Tevens waag ik het te betwijfelen of de visie die volwassenen en kinderen
als handelende wezens ziet alleen door de kritische orthopedagogiek
vertegenwoordigd wordt. Met deze laatste opmerking zijn we aangeland bij een
ander element van een methodiek, nl. de inzichten uit relevante
(hulp)wetenschappen die mede de methodiek "dragen". Voor Gieles is
dat met name in de orthopedagogiek die volwassene en kind als handelende
wezens ziet. Omdat - zoals hierboven reeds gezegd - het onderscheid tussen
"gedrag" en "handelen" door de auteur niet zo helder
getrokken wordt, blijft de kritische bespreking van diverse visies over
conflicthantering in de literatuur eigenlijk een beetje in de lucht hangen
en leidt dat tevens tot het hardnekkige misverstand dat leertheoretische
methoden tot de categorie "gedrag beheersen" moeten worden
gerekend. Dit terwijl de auteur zelf aangeeft dat bijvoorbeeld werkers in de
"Cursushuis-methodiek" zich zullen herkennen in de door hem
beschreven conflicthanteringmethodiek. Het is overigens buitengewoon spijtig
dat het literatuuronderzoek (zie hoofdstuk 1) zich niet verder uitstrekt dan
het begin van de jaren tachtig.. Onduidelijk blijft in de beschrijving voor
welke doelgroep binnen de hulpverlening de ontwikkelde
conflicthanteringmethode eigenlijk het meest geschikt is. Het aantal
leefgroepen dat heeft meegedaan aan de eerste en tweede fase van het
onderzoek blijkt zeer heterogeen te zijn, zowel qua leeftijd, sekse als type
tehuis. Deze verschillen worden na de implementatie van de methodiek niet
nader geëvalueerd in termen van succes van de methode. Dit brengt me op een
ander aspect:
(2)
Een methode moet m.i. ook zichtbaar maken op welke wijze doelmatige
hulpmiddelen zoals fysieke omgeving, locatie en organisatievorm ingezet
worden. In dit verband valt het op dat de auteur zo weinig aandacht besteedt
aan omgevingsfactoren die binnen de residentiële hulpverlening zo'n
belangrijke rol spelen. Het onderzoek is verricht in een elftal leefgroepen
die gemakshalve als "klassieke" leefgroepen gekarakteriseerd
kunnen worden. Het is bekend dat deze vorm van residentiële zorg onbedoelde
negatieve neveneffecten op de interacties van de groepsleden heeft. De
auteur gaat hier slechts summier op in. Omdat de dragende visie van het
proefschrift is: het kritisch staan ten opzichte van de sociale
werkelijkheid en het ontwikkelen van nieuwe handelingsmogelijkheden, lijkt
dit weinig recht te doen aan omgevingsfactoren op gespannen voet te staan
met de omgevingscondities waarbinnen het onderzoek verricht werd.

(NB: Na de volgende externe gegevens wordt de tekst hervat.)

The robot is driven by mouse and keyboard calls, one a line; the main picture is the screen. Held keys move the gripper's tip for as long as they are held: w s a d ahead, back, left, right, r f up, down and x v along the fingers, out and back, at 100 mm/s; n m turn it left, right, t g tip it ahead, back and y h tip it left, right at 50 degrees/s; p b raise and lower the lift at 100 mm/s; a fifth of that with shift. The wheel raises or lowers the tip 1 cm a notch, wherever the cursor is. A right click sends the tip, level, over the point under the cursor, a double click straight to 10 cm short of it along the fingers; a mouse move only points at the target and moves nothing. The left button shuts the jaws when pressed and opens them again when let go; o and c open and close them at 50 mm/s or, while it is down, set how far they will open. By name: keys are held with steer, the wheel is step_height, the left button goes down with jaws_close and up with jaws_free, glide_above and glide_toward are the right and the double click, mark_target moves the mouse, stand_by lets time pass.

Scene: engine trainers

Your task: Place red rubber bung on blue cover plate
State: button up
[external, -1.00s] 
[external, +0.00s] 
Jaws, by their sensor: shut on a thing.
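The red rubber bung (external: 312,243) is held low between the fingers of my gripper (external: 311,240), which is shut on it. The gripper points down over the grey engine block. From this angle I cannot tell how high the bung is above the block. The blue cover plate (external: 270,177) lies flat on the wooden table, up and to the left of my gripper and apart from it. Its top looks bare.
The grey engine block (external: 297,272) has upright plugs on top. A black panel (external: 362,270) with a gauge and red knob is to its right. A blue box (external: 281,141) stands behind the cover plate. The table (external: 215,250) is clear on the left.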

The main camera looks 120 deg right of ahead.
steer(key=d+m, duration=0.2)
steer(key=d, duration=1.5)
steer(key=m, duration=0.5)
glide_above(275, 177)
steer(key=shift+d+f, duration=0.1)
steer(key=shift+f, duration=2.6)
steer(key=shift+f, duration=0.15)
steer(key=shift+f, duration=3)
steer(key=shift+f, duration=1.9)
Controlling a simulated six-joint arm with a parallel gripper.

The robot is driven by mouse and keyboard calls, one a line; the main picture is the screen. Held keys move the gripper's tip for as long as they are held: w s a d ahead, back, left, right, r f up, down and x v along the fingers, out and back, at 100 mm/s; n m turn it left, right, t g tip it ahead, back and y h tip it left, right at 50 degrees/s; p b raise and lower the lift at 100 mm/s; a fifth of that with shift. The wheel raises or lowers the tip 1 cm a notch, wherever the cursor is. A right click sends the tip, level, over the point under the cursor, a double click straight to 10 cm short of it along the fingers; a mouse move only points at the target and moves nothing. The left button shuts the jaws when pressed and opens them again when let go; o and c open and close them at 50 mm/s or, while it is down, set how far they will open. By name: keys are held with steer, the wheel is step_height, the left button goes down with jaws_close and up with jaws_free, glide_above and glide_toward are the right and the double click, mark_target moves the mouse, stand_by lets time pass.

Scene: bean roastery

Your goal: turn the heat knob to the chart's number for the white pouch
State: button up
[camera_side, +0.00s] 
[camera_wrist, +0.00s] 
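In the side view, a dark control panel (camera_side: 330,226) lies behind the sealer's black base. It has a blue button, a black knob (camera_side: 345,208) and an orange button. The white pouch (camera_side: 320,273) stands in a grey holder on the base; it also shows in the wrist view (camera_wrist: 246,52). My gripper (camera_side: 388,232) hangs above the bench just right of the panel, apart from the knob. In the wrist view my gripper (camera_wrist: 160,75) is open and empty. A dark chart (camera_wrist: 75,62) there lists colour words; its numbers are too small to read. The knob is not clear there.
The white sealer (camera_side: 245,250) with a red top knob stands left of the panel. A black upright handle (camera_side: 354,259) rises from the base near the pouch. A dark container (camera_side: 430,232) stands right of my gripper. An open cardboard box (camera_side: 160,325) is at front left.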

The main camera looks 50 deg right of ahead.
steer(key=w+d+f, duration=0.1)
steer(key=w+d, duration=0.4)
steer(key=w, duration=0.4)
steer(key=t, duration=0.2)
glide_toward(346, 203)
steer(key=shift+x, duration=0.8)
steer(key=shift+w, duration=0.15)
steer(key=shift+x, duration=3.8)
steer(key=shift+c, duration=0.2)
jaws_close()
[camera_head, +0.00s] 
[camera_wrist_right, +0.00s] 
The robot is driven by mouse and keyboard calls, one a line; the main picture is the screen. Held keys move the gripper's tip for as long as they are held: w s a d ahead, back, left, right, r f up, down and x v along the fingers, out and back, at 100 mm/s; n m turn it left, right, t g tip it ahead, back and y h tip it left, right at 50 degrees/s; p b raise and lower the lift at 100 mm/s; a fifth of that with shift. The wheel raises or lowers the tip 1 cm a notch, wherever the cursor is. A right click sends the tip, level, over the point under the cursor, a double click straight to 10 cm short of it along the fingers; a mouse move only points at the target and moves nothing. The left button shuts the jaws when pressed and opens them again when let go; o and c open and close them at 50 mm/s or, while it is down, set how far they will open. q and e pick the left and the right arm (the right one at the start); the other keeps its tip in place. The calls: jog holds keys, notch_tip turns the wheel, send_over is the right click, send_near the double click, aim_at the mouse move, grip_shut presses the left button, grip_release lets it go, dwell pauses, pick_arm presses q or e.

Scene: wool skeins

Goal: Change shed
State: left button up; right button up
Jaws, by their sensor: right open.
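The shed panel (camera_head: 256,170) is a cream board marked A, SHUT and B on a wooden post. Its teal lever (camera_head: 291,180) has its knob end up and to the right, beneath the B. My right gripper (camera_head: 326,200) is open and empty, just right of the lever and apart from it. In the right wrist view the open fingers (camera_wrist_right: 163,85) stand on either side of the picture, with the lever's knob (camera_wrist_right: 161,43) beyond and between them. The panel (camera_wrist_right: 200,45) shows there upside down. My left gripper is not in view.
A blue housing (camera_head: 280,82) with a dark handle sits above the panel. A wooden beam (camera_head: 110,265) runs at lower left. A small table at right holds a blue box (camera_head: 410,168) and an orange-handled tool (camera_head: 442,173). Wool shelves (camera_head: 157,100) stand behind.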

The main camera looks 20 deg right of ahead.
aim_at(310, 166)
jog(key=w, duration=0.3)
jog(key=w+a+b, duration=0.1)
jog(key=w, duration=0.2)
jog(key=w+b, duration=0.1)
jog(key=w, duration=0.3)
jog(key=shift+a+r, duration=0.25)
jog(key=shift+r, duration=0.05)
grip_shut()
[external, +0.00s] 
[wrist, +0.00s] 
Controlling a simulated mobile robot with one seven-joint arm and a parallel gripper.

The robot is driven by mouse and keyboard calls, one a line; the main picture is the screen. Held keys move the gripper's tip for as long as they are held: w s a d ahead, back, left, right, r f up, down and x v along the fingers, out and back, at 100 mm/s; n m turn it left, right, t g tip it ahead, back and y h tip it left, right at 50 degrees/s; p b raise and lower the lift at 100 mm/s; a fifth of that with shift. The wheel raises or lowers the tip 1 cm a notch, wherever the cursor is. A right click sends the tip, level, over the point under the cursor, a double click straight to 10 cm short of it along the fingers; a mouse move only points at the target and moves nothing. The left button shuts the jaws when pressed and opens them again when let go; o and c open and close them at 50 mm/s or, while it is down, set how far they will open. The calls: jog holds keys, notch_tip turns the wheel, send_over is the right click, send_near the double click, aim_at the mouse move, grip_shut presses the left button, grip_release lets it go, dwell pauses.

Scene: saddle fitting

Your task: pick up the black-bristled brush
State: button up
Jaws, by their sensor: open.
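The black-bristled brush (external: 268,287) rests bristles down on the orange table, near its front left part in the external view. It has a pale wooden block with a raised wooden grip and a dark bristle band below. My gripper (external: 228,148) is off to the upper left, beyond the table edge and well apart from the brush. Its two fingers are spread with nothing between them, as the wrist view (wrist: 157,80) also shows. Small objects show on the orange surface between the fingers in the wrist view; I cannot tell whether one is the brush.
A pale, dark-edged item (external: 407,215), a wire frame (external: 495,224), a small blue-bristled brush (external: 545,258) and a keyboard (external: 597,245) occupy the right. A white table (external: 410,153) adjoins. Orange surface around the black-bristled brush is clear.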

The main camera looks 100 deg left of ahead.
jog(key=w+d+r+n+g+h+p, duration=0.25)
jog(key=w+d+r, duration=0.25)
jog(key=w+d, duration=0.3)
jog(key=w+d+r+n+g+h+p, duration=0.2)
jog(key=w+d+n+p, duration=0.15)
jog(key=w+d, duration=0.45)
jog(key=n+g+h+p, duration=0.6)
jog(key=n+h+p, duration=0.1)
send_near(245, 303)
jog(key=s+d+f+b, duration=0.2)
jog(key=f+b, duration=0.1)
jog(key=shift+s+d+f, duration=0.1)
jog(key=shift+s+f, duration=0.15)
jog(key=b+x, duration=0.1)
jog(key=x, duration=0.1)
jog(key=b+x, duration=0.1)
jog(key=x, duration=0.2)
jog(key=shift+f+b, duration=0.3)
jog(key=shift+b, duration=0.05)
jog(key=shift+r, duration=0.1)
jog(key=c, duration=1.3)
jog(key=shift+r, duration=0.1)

In de inleiding stelt de auteur dat zijn proefschrift niet allen door
wetenschappers, maar ook door groepsleiders gelezen dient te kunnen worden. Ik
betwijfel of hij daarin geslaagd is. Het proefschrift is alleen al door de
gebruikte rommelige lay-out (vele lettertypen, volle bladzijden, zeer veel
drukke, met informatie volgepropte schema's en tabellen) visueel lastig toegankelijk.
De hoofdstukken waarin literatuur (hoofdstuk 1) en methodologische
referentiekaders (hoofdstuk 3) en kernbegrippen (hoofdstuk 10) besproken worden,
zijn soms slaapverwekkend.
De sterkste, gemakkelijk leesbare en meest interessante hoofdstukken worden
gevormd door de logboek-analyses (hoofdstuk 4), procesbeschrijvingen (hoofdstuk
5), de concrete beschrijving van de voorlopige conflicthanteringmethodiek
(hoofdstuk 7) en delen van hoofdstuk 11 (werken in de leefgroep: omgaan met
botsingen). Ik hoop dan oom van harte dat de auteur tijd, moed, een uitgever en
wellicht een didactisch onderlegd co-auteur weet te vinden om deze hoofdstukken
tot een nieuw praktijkboek over conflicthantering voor groepsleiders te laten
uitgroeien. Daaraan bestaat in Nederland zeer zeker behoefte.